Robot trajectory data:
----------

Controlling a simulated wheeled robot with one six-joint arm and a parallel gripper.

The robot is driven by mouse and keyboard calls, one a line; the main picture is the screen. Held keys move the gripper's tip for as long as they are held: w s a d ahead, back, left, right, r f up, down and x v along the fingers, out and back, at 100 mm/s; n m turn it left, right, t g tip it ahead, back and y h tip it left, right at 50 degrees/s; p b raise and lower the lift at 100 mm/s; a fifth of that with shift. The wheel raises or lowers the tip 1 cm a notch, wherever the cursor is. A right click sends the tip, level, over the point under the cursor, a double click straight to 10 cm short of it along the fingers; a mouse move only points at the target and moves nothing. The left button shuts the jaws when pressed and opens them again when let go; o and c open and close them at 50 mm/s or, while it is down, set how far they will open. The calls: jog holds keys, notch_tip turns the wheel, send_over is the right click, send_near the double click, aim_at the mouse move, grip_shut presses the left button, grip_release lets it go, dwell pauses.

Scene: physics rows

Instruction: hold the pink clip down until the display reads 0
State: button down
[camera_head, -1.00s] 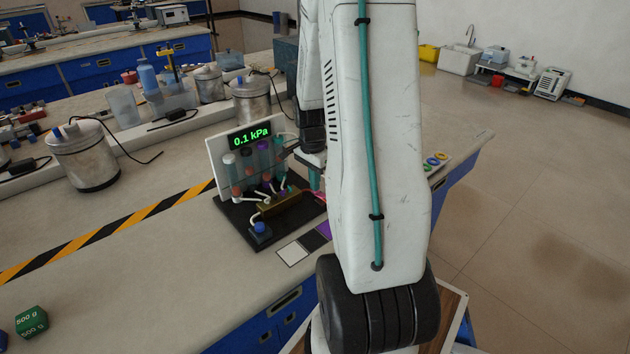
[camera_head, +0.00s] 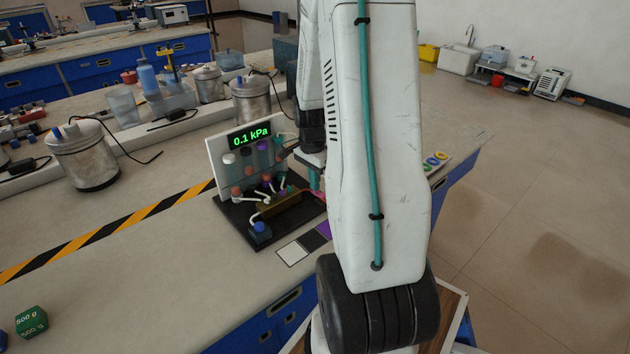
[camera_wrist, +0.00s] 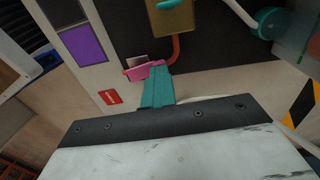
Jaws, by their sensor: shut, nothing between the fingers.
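The display (camera_head: 250,137) on the white upright panel reads 0.1 kPa in green. The pink clip (camera_wrist: 140,72) shows in the wrist view beside a red tube that bends down from a brass block (camera_wrist: 172,17). My gripper (camera_wrist: 157,66) is shut and empty, its teal fingertips overlapping the right part of the pink clip. I cannot tell whether they press on it. In the head view my gripper (camera_head: 315,180) is at the right end of the black base (camera_head: 238,216), partly hidden by my arm.
A blue knob (camera_head: 260,229) stands at the front of the base. White, black and purple squares (camera_head: 292,254) lie before it. Metal canisters (camera_head: 84,160) and beakers stand behind and left. A striped tape (camera_head: 110,231) crosses the bench, and the bench front left is mostly clear.

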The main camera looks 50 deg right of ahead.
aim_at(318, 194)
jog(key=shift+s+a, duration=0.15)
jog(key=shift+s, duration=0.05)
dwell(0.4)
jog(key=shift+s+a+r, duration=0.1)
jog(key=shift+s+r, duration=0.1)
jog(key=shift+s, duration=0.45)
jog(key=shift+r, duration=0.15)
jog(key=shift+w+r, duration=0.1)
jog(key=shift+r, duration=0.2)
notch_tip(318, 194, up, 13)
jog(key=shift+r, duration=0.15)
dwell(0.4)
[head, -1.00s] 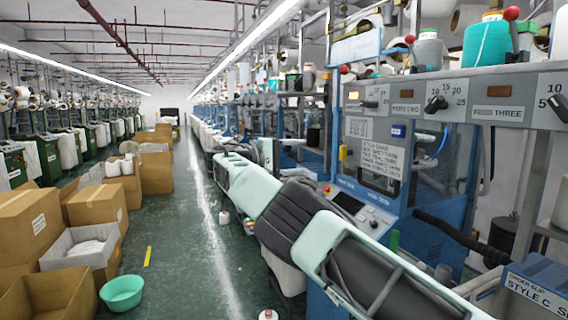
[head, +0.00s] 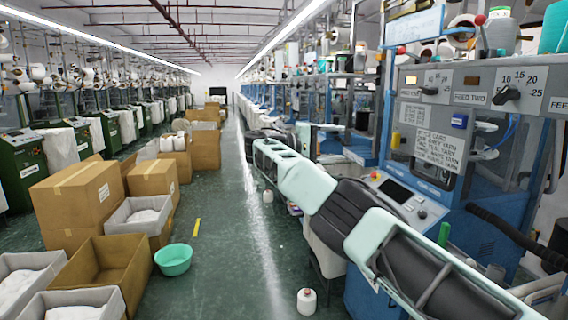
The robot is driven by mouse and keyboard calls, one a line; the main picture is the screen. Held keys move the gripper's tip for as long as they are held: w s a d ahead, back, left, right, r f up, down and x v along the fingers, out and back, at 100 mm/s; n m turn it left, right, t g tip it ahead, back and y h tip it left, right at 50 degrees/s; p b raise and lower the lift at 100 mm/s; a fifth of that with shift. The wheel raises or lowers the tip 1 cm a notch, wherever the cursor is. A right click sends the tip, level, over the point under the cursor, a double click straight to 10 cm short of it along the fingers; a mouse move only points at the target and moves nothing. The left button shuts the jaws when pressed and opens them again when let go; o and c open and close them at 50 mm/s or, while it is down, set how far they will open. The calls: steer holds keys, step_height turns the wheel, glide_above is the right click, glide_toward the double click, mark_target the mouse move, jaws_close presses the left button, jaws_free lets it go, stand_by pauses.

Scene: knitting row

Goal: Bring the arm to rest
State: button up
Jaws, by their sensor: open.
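My arm, pale green and black, reaches from the lower right of the head view up toward the middle, over the aisle's right side. Its far part folds back to the right beside the machines. My gripper (head: 328,127) is small and dark at that far end, and its fingers are hard to make out. I see nothing held in it.
Blue knitting machines (head: 420,190) stand close along the right, beside my arm. Cardboard boxes (head: 75,200), grey bins (head: 140,220) and a green tub (head: 173,262) line the left. A white cone (head: 306,301) stands on the floor. The middle aisle is clear.

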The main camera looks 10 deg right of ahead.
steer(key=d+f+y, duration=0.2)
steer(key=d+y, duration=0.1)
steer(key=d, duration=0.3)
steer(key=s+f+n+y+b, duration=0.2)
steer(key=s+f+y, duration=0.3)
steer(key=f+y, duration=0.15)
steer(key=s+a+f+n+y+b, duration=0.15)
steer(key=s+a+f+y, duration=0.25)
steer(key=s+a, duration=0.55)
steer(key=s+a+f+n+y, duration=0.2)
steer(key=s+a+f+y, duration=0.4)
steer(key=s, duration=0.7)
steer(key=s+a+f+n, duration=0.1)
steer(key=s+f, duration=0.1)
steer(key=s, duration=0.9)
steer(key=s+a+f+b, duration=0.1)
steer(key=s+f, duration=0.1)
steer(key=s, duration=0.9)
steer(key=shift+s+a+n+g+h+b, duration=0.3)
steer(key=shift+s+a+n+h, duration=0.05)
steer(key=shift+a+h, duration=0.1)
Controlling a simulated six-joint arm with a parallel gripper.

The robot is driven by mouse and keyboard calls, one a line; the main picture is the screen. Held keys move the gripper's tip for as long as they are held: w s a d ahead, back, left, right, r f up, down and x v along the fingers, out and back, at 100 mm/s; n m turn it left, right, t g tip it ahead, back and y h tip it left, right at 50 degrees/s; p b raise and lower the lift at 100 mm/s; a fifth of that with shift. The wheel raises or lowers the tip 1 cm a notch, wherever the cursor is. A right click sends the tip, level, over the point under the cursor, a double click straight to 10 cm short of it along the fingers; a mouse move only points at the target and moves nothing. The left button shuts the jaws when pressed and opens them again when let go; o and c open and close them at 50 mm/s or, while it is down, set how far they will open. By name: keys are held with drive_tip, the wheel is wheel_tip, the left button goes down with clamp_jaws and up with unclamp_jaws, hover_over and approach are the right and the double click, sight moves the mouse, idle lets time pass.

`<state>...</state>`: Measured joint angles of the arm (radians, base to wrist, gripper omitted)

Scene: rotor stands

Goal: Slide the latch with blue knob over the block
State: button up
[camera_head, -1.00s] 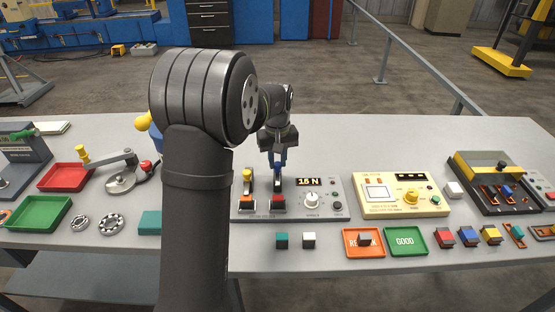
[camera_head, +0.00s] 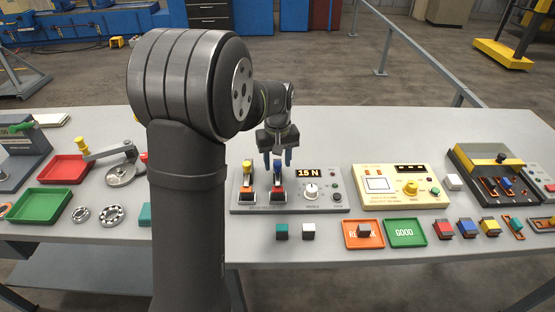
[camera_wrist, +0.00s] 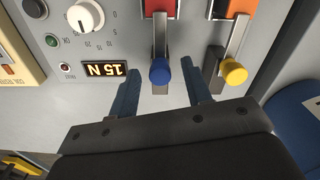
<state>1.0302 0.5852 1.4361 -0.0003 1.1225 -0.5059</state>
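The blue knob (camera_wrist: 160,72) sits on the near end of a metal latch bar (camera_wrist: 160,38) in the wrist view. The bar's other end reaches the red block (camera_wrist: 158,6), which is cut off by the frame edge, so I cannot tell how far it covers the block. In the head view the blue knob (camera_head: 277,162) shows between the blue fingertips. My gripper (camera_wrist: 160,92) is open, with one finger on each side of the blue knob and visible gaps between. It appears to hold nothing.
A second latch with a yellow knob (camera_wrist: 234,72) lies close beside the blue one. The grey panel also has a 15 N display (camera_wrist: 103,72) and a white dial (camera_wrist: 86,16). Teal (camera_head: 282,232) and white (camera_head: 308,231) cubes stand in front of the panel.

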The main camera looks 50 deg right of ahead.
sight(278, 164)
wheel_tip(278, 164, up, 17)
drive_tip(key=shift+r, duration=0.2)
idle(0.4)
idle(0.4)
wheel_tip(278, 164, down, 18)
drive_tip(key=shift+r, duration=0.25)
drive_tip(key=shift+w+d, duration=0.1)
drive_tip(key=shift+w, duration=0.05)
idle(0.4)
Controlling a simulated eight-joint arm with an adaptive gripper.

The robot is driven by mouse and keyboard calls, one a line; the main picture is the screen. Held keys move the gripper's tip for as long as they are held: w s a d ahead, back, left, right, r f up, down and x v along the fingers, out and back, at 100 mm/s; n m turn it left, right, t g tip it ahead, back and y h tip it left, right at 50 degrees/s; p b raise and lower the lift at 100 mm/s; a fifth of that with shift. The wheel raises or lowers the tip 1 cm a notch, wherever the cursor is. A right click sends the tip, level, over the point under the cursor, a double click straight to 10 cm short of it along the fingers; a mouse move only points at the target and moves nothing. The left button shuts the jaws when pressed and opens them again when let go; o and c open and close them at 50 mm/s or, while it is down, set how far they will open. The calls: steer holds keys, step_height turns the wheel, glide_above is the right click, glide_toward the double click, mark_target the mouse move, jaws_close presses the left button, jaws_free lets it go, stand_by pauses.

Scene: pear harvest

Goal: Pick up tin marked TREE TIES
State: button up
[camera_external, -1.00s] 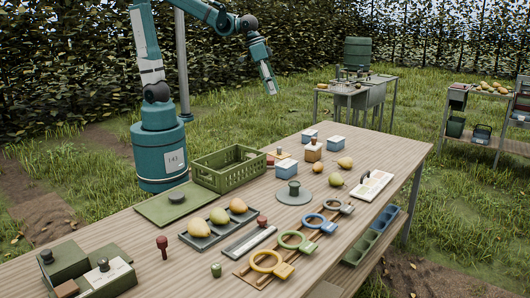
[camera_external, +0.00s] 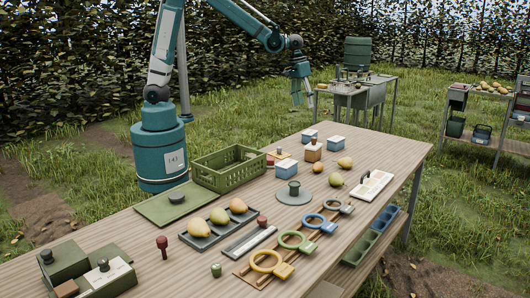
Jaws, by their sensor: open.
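Several small tins stand on the wooden table: a blue one with a white lid at the back (camera_external: 310,136), another to its right (camera_external: 336,144), and a larger blue one (camera_external: 286,169) nearer the crate. Their markings are too small to read, so I cannot tell which is marked TREE TIES. My gripper (camera_external: 302,101) is open and empty, pointing down. In the picture it appears above the back blue tins, clear of the table.
A green crate (camera_external: 228,172) stands at the table's left edge. Grass surrounds the table.

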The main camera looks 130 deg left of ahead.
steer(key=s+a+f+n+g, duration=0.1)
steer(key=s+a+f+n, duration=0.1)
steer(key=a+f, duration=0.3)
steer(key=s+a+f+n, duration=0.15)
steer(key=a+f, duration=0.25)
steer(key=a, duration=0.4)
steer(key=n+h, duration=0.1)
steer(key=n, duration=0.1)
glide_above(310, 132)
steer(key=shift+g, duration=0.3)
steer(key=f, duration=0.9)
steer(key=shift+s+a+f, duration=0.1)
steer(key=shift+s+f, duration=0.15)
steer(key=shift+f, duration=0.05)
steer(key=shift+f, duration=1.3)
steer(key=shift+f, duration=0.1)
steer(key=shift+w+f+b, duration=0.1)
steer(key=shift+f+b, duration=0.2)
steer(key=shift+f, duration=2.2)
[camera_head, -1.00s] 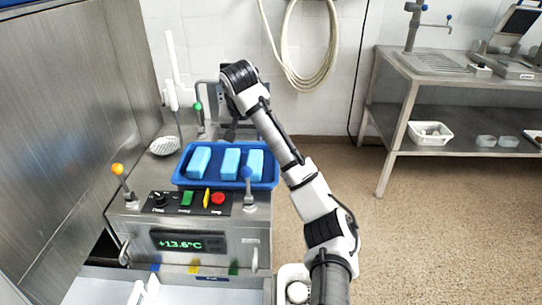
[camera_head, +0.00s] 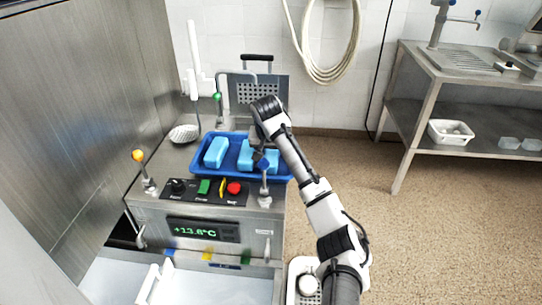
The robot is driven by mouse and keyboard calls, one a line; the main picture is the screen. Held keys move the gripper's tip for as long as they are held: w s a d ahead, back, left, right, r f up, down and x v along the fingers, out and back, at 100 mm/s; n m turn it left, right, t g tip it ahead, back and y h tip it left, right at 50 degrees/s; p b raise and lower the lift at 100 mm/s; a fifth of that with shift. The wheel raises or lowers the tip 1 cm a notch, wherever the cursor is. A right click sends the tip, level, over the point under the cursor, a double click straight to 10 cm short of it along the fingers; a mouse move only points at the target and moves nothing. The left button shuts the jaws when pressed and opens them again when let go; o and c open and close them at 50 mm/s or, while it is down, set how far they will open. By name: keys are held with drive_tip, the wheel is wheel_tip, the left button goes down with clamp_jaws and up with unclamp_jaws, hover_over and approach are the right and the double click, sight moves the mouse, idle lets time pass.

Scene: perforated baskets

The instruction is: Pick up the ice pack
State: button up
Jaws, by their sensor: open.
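Three light-blue ice packs lie in a blue tray (camera_head: 201,172) on top of the steel machine. The left ice pack (camera_head: 216,152) is in full view. The middle ice pack (camera_head: 245,156) and the right ice pack (camera_head: 273,160) are partly hidden by my arm's end. My gripper (camera_head: 258,158) points down over the tray, between the middle and right packs in the picture. It is open, small and dark in this view. I cannot tell whether its fingers touch a pack.
Levers with orange (camera_head: 138,155), green (camera_head: 216,97) and blue (camera_head: 263,163) knobs stand around the tray. A perforated lid (camera_head: 262,92) stands upright behind it. A white perforated basket (camera_head: 303,268) is on the floor. A steel table (camera_head: 430,85) stands at the right, with open floor before it.

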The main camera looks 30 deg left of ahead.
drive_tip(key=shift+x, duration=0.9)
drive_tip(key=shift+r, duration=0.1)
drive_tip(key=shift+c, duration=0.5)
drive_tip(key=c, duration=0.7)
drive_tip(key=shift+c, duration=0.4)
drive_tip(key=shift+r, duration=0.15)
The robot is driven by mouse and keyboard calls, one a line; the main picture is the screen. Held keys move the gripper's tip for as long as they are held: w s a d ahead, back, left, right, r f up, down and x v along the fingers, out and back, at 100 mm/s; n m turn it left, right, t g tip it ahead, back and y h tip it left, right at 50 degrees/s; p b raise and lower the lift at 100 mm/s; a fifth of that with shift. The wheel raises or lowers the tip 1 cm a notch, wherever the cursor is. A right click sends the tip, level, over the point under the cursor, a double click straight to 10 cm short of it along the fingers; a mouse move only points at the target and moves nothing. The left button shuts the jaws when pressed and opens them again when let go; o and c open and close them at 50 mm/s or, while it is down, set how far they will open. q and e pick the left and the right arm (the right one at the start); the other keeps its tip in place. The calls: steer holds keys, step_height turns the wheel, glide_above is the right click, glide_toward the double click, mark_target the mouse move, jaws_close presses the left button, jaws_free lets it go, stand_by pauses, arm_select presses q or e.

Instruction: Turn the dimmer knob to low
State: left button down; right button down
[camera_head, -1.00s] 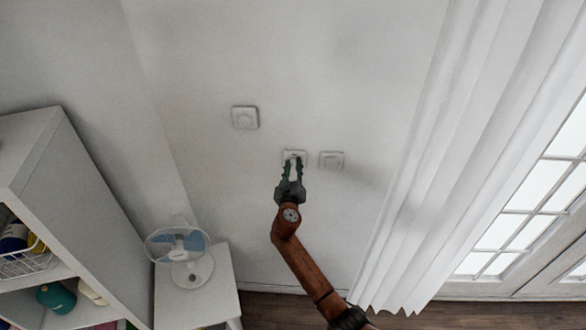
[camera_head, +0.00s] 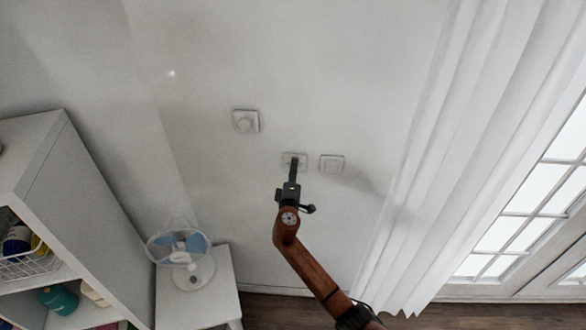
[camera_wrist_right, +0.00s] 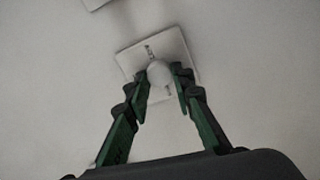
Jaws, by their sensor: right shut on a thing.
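The dimmer is a square white wall plate with a round white knob. In the wrist view the plate (camera_wrist_right: 183,48) looks tilted and the knob (camera_wrist_right: 158,72) sits between my green fingers. Small dark marks show above and below the knob; I cannot read them. In the head view the same plate (camera_head: 303,158) is the middle one on the wall, and my fingers partly cover it. My right gripper (camera_head: 294,160) is shut on the knob, with its fingers seen edge-on in the head view. My left gripper is not in view.
A second plate with a round knob (camera_head: 246,121) is up and left, and a flat square plate (camera_head: 332,164) is close on the right. A white curtain (camera_head: 440,140) hangs at right. A fan (camera_head: 192,262) on a small table (camera_head: 222,290) and a shelf (camera_head: 75,190) stand at left.

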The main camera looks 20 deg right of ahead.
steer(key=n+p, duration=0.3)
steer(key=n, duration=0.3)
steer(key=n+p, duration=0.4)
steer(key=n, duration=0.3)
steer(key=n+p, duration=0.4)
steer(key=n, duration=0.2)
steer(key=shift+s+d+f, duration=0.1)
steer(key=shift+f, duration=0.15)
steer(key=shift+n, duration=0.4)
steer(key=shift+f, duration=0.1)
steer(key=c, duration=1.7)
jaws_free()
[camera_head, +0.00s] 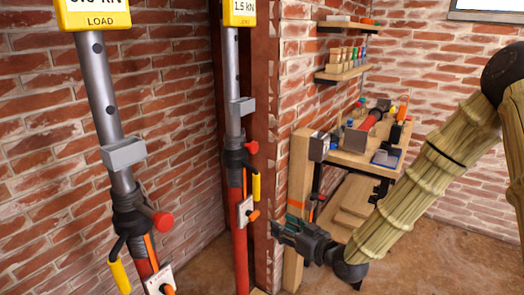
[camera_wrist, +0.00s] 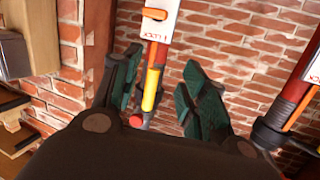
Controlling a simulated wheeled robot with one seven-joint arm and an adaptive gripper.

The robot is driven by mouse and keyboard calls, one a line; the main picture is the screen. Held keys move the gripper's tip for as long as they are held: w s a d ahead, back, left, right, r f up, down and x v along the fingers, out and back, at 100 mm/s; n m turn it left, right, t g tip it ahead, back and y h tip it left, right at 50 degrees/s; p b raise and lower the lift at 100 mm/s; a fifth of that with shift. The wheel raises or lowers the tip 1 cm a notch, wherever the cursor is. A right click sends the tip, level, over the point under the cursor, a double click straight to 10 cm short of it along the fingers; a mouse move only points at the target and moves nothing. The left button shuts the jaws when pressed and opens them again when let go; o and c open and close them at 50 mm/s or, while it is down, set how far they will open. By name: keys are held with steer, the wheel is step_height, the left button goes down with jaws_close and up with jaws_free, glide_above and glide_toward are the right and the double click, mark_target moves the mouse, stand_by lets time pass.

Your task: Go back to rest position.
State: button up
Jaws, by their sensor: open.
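My gripper (camera_head: 284,225) is at the end of my arm in the head view, low and right of the middle prop, in front of the wooden post. Its dark green fingers also show in the wrist view (camera_wrist: 161,84), spread apart with nothing held between them. Behind the gap is a steel prop with a white label plate (camera_wrist: 172,20), a yellow lever (camera_wrist: 151,88) and a red knob (camera_wrist: 137,121). I cannot tell exactly how far the fingers are from it.
Two red-and-grey props, the left one (camera_head: 99,100) and the middle one (camera_head: 234,130), stand by brick walls with yellow load displays (camera_head: 95,14) on top. A wooden post (camera_head: 299,170), a workbench (camera_head: 352,158) with tools and shelves (camera_head: 340,74) are behind my arm. Open floor (camera_head: 440,262) lies at right.

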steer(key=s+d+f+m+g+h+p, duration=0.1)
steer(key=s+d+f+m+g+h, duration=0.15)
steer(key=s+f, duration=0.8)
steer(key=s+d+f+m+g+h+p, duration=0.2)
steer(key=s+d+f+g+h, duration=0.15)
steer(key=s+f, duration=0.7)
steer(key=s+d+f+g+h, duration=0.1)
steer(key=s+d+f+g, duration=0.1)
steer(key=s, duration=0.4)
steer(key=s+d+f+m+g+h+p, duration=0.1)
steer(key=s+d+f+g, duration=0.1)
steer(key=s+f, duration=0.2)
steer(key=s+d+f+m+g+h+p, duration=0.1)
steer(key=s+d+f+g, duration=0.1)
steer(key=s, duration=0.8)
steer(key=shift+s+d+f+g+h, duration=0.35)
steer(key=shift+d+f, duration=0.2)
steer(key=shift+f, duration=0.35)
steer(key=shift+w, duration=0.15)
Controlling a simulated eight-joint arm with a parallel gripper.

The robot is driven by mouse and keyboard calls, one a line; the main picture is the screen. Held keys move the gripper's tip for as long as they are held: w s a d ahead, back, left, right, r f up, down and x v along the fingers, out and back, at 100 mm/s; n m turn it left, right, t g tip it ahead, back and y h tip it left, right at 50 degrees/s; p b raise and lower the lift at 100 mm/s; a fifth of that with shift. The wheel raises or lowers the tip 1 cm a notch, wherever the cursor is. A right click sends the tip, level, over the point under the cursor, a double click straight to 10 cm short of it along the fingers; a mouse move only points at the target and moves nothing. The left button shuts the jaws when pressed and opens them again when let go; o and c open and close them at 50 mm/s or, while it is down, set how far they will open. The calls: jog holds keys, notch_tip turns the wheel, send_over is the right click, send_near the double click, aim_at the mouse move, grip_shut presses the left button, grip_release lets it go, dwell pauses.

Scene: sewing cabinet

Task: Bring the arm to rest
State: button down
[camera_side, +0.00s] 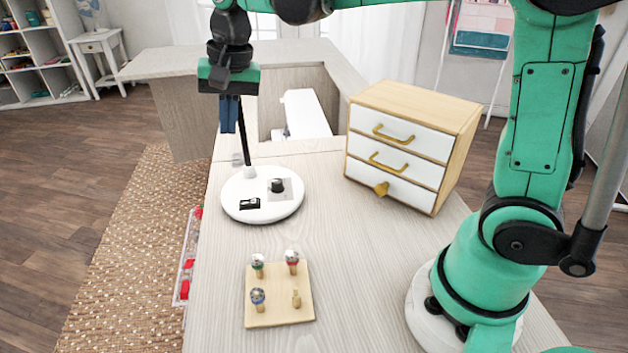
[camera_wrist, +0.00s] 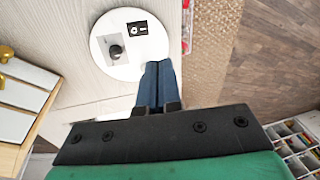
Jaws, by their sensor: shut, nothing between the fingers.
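My gripper (camera_side: 229,128) hangs pointing down above the far part of the table, over the back edge of a round white base in the side view. Its two blue fingers are together with nothing between them. In the wrist view the shut fingers of my gripper (camera_wrist: 158,66) reach toward the rim of the white base (camera_wrist: 104,62). My arm arches across the top of the side view from its mount at the right.
The round white base (camera_side: 238,207) carries a black knob (camera_side: 277,186) and a thin dark post. A drawer cabinet (camera_side: 458,150) stands to its right. A wooden board (camera_side: 262,317) with several small pegs lies nearer the camera. The table (camera_side: 345,240) is bare between them.

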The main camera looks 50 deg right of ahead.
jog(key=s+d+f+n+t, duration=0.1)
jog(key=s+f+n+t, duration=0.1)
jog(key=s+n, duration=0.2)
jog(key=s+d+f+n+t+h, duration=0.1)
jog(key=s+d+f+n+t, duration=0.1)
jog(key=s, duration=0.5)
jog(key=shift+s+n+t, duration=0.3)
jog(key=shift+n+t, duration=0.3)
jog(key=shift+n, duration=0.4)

----------

Read the entries above, then pull out the lines that include "joint".

Controlling a simulated wheeled robot with one six-joint arm and a parallel gripper.
Controlling a simulated six-joint arm with a parallel gripper.
`<state>...</state>`: Measured joint angles of the arm (radians, base to wrist, gripper omitted)
Controlling a simulated eight-joint arm with an adaptive gripper.
Controlling a simulated wheeled robot with one seven-joint arm and an adaptive gripper.
Controlling a simulated eight-joint arm with a parallel gripper.

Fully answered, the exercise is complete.